Wie oben schon erwähnt, sind diese Stufentests Inhalt der aktuellen Diskussion. In den französischsprachigen Schulen existieren schon Stufenprüfungen. In der deutschsprachigen amo sind diese bisher freiwillig. Es besteht die Übereinstimmung darüber, dass bei Stufenübertritten eine Stufenprüfung zu absolvieren sein werde, deren Form wird jedoch noch diskutiert.
Die Einzellehrpläne für Stimme und Instrumente sind sehr detailliert. Wie verbindlich ist dieser Lehrplan in Zukunft für die angeschlossenen Musikschulen?

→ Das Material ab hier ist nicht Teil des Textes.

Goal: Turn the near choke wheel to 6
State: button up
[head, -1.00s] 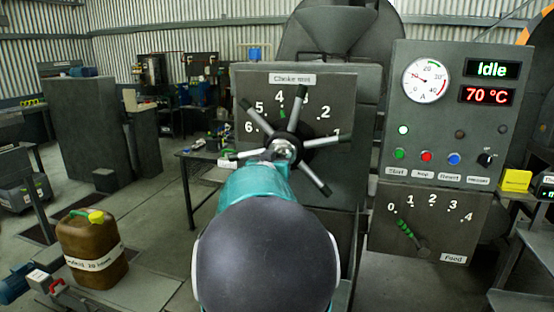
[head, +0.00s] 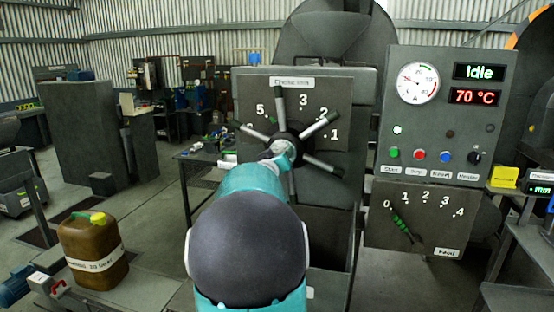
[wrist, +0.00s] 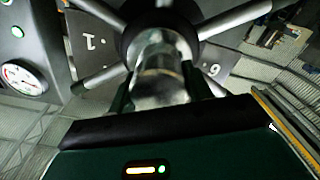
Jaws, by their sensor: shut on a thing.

Auch hier ist der HRLP als ein «work in progress» zu betrachten. Schon bei der Einführung wurde vorgesehen, den HRLP nach einer Einführungszeit von zwei Jahren kritisch zu prüfen, um eventuelle Ungereimtheiten zu verbessern. Es wird sich zeigen, wo wir zu weit vorgeprescht sind, und wo wir Lücken zu schliessen haben.
Wohin wird sich die Musikschulausbildung im Wallis in Zukunft entwickeln? Ist die Erweiterung in Richtung Kunstschule (Theater, Tanz, Malerei und Poesie) ein Thema?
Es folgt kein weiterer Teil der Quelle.